We proposed that any email communication to the users (e.g. an order confirmation) would come from outside this application. For example, an administrator might download all orders for a given day using the data export feature, then import the list into MailChimp in order to send an order confirmation.

Click to enlarge

 

Operational pricing

The beauty of Heroku is that it can scale your application on an as-needed basis. The downside to this convenience is that pricing becomes a bit nebulous. That said, the base prices are these:

  • Postgres - $50/month (learn more)
  • Application instances (a.k.a. “dynos”) - $25/month/instance (learn more)

So…

  • If your application is getting modest volume and a single instance can keep up, then it will cost you $75/month total ($50 + $25 * 1).

  • If your application needs two instances to keep up at all times, then it will cost you $100/month ($50 + $25 * 2).

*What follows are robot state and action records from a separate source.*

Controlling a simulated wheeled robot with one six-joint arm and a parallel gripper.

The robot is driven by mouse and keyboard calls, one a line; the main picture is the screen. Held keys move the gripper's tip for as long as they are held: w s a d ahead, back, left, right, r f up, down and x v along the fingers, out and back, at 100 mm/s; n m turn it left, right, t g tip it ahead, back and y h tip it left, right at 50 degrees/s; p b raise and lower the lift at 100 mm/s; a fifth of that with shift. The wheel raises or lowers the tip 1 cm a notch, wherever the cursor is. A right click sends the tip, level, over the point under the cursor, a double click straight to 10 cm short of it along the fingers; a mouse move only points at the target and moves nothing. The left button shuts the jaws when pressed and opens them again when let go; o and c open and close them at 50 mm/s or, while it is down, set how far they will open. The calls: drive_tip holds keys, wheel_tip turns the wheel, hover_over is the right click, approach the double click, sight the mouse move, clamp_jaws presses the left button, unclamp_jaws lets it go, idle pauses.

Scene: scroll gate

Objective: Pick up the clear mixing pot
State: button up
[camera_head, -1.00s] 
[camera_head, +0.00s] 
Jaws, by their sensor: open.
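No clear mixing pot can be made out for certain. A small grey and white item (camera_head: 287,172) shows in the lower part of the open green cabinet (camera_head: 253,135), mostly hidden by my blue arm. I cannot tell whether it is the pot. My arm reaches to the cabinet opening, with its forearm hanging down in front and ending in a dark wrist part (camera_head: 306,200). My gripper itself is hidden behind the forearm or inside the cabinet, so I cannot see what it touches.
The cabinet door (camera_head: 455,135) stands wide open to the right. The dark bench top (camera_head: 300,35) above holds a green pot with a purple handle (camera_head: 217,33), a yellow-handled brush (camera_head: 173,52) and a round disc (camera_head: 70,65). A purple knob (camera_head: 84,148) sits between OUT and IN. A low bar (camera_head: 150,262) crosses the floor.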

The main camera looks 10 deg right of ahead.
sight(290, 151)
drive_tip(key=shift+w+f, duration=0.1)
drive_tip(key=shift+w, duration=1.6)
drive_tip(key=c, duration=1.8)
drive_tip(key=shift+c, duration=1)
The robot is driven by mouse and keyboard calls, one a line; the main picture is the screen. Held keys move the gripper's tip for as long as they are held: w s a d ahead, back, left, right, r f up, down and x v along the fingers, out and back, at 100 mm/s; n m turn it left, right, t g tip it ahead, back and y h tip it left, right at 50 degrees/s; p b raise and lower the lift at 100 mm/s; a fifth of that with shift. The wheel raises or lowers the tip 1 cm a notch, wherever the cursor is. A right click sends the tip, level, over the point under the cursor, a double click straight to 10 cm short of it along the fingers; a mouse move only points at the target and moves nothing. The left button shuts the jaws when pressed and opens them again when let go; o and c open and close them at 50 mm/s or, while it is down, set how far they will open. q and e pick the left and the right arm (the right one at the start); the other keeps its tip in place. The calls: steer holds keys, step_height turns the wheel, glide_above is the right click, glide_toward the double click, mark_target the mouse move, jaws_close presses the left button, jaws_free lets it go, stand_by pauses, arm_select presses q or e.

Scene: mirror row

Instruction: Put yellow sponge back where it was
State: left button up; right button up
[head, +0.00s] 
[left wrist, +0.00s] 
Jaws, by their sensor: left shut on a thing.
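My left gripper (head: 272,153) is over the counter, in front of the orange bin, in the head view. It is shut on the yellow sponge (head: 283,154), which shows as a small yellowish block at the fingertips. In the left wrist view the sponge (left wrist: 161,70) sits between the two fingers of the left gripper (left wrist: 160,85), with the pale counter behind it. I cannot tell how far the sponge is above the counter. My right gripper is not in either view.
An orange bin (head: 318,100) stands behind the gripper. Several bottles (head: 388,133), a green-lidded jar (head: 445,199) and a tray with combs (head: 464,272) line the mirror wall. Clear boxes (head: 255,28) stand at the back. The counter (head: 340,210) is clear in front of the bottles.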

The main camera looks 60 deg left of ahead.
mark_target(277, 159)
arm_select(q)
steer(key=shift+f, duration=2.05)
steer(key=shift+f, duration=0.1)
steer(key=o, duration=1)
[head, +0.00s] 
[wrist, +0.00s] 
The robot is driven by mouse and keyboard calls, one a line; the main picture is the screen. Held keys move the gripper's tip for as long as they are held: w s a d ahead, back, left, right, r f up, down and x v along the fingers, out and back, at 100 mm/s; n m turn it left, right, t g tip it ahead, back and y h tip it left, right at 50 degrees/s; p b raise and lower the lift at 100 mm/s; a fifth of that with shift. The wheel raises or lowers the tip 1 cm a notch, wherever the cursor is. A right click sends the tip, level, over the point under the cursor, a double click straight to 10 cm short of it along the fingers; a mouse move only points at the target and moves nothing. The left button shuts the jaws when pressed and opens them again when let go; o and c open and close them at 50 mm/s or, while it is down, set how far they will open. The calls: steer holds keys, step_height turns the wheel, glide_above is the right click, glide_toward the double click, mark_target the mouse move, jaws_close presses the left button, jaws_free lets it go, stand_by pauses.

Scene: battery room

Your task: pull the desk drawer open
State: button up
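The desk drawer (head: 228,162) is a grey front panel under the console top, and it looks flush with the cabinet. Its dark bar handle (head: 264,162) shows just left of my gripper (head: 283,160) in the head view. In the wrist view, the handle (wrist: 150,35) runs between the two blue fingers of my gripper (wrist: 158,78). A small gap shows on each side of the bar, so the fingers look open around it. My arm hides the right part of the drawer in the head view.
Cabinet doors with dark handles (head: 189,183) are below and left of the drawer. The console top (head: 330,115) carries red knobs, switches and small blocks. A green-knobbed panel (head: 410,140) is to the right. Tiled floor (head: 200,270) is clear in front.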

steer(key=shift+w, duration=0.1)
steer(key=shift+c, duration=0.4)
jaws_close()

  • If your application normally needs two instances to keep up with usual traffic but you spike up to 10 instances for a single 12-hour period during the month, then it will cost you $103.23 for that month ($50 + $25 * 2 + $25 * 8 * 12 / 744 ), where 744 is the number of hours in a 31-day month.

 

Outcome

Sadly, this project never came to fruition. The original requirement for 260,000 total users, 10,000 of them concurrent, was scaled back significantly (15,000 total users, 500 of them concurrent) so that one of ACME's existing, lower-throughput solutions could be used.

Of course, the problem statement is generic enough that we expect to be able to use our proposed solution in the future. Time will tell!